The trail of perhaps three-fourths of a mile begins a block from the statue, with signs pointing it out.

The local newspapers have reported on many, many details of the museum, its campus and the trail system to course through it. By their remarks it seemed that my companions had read little about it. I know most are subscribers; several have been eager over the years to share with me the mistakes they find.

Yet the first revelation, I told Miss Britches the following Monday morning, was the downtown trail. It’s been announced that its landscaping is complete, the concrete trail meandering from the long-established Compton Gardens. Each plant thus was expertly situated. All prominent plants (not just some) had small descriptive signs. The labeled plants generally were native to the area.
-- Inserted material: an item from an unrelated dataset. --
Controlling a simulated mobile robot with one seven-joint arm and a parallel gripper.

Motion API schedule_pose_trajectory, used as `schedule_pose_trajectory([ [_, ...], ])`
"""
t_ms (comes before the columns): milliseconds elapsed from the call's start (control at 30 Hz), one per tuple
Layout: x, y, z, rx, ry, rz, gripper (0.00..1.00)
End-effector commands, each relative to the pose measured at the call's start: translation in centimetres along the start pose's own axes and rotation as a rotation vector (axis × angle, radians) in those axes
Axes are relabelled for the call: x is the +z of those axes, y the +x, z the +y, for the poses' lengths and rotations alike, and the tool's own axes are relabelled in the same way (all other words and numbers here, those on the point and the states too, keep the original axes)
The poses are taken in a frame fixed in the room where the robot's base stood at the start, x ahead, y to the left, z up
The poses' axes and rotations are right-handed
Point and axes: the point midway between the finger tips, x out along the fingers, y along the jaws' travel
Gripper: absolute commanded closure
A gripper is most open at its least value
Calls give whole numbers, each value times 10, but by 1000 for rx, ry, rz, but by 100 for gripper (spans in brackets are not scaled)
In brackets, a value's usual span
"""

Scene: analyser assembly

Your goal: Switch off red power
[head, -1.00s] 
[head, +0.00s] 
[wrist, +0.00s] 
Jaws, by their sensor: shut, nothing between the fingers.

As we progressed down the winding trail, we saw the first outdoor sculpture, an iron tree by George Dombek — a Washington County artist of national renown. The “tree” had a bicycle among its branches.

Around a corner, we came upon the “skyspace” of James Turrell. It’s three-dimensional art, not a shed shaped like a round barn.

It might be a stone and concrete version of a native American healing hut, with the glassless round roof opening to which “skyspace” refers. From the outside, it’s abstract yet calming. Earth is bermed around the installation, titled The Way of Color, so it appears built into a hill. Think of the houses in the Shire where hobbits live, but with no adornment.

This was a hot July day. I dreaded entering the little house, anticipated it would be like my car parked in 98-degree heat back on A Street.

The skyspace was, however, comfortable. The dirt-backed walls provided good insulation, and between the doorway and skylight-like ocular, a slight but steady breeze moved.

Under the ocular was a circle of black sand. Night and day symbolism, and for practical reasons, rain falling would drain through the sand. Parallel to it was a continuous concrete bench set against the round wall. We were told the ceiling around the ocular lights up at dawn and dusk.

Spontaneously, the representatives of the three area synagogues, children to retirees, began singing Psalm 133 in Hebrew, “Hine Ma Tov,” slowly, softly.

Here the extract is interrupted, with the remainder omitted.